Given task
Copy the lines below verbatim, but only from the line containing "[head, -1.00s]" through the end of the data.
begin
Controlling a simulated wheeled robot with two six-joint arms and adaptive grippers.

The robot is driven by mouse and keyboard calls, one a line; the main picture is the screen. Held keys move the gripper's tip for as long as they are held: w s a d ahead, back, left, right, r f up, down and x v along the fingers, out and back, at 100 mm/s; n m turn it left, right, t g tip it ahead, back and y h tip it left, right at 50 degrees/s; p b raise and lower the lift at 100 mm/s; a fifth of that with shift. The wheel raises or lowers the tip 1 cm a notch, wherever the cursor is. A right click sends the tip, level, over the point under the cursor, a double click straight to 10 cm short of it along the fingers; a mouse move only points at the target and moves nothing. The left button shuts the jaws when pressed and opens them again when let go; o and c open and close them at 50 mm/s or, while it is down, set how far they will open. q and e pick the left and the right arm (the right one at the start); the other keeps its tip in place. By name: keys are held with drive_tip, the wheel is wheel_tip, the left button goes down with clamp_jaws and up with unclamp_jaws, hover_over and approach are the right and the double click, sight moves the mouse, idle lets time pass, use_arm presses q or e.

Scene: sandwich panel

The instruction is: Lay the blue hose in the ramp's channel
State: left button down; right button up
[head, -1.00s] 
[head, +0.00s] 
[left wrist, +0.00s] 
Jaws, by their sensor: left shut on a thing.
end
Complete output
[head, -1.00s] 
[head, +0.00s] 
[left wrist, +0.00s] 
Jaws, by their sensor: left shut on a thing.

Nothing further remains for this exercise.